Some 7,050 people, or about 32 percent of union members, were striking Monday, according to an updated transport ministry estimate. The ministry said in a statement it plans to continue talks with the union to resolve the situation.
Kim said his members were letting some movement of traffic for now, to prevent the shutdown of petrochemical facilities, which would cost a lot of time and money to restart. But the union said it would “reconsider” that if the government did not show willingness to negotiate.
The strike is a major test for South Korea’s new conservative president Yoon Suk-yeol, raising the risk of eroding his support, distracting him from his agenda and sowing the seeds of long-term antagonism with powerful unions.
On Monday Yoon called for ways to reduce the impact of the strike on industry. A transport ministry official said no new meeting with the union was scheduled.
The strike has forced steelmaker POSCO to shut some plants because of a lack of space to store finished products.
It also caused manufacturing losses of 5,400 vehicles for South Korean automakers between June 8-11, according to the Korea Automobile Manufacturers Association, with Hyundai Motor cutting production for some assembly lines. Cement makers have also reduced output.
Petrochemical firms have also been hit, seeing average daily shipments from factories tumbling 90 percent as truckers target complexes in Ulsan, Yeosu and Daesan, an industry association said.
So far there have been no reports of major production disruption at Samsung Electronics or other semiconductor firms.

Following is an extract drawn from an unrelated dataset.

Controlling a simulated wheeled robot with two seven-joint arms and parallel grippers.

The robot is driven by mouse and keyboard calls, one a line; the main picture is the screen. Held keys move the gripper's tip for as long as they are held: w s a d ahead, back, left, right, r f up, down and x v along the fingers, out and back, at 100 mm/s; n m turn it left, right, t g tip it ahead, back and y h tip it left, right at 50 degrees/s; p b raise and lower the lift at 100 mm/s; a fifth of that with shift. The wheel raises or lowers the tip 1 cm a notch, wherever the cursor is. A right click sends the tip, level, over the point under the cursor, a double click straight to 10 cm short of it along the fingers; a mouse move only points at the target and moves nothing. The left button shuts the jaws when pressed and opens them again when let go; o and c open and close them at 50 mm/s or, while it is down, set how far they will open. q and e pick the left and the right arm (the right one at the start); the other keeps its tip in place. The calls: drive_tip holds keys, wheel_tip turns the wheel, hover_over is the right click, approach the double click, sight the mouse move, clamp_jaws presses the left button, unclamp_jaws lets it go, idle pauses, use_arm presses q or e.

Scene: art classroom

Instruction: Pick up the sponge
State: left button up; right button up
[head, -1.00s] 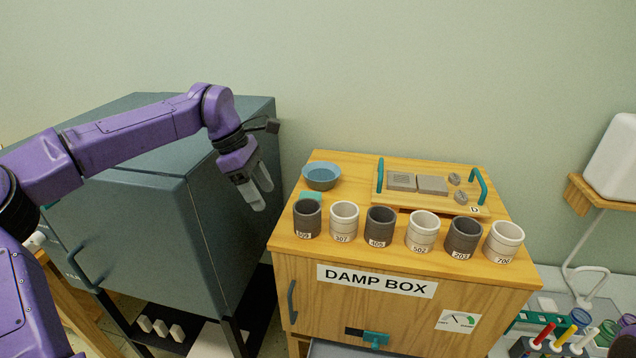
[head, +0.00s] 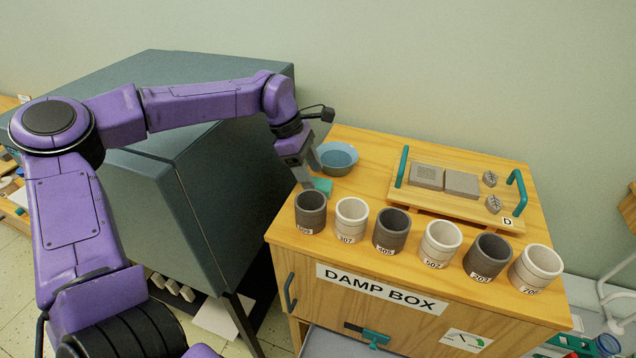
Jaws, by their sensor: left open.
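The sponge (head: 323,186) is a small teal block on the wooden top of the damp box, between the blue bowl (head: 337,158) and the dark cup at the left end of the row. My left gripper (head: 312,180) is open, pointing down right at the sponge's left side. Its fingers hide part of the sponge's left edge. I cannot tell whether they touch it. My right gripper is not in view.
A row of dark and white numbered cups (head: 390,231) stands along the front of the damp box (head: 383,288). A wooden tray (head: 457,208) with teal handles holds grey tiles behind them. A large dark green cabinet (head: 150,180) stands at the left.

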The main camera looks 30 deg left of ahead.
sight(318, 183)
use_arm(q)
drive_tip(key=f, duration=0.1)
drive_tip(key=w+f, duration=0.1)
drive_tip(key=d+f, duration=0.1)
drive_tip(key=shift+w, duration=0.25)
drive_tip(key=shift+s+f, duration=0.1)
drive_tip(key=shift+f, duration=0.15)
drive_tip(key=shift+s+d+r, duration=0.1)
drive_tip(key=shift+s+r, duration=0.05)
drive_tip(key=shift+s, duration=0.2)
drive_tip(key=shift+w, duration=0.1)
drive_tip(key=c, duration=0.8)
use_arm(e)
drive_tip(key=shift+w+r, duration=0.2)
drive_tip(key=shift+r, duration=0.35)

Kim Yang-pang, a researcher at Korea Institute for Industrial Economics & Trade, estimated companies such as Samsung and its suppliers had enough supplies of raw materials in stock for at least two weeks.
Samsung declined to comment.
The government has urged the truckers to return to work and also deployed some 100 military vehicles to help companies with shipments.
The truckers are demanding an extension of subsidies, set to expire this year, that guarantee minimum wages as fuel prices rise. The Yoon administration says it is up to parliament to change the legislation.
As supply bottlenecks plague the global economy, any prolonged slowdown in the production and shipment of chips, petrochemicals and autos could add to fears about rising inflation and slowing growth.
South Korea’s inflation is set to hit a 24-year high of 4.8 percent this year, the Organization for Economic Cooperation and Development said last week, cutting its growth forecast to 2.7 percent from a December projection of 3.0 percent.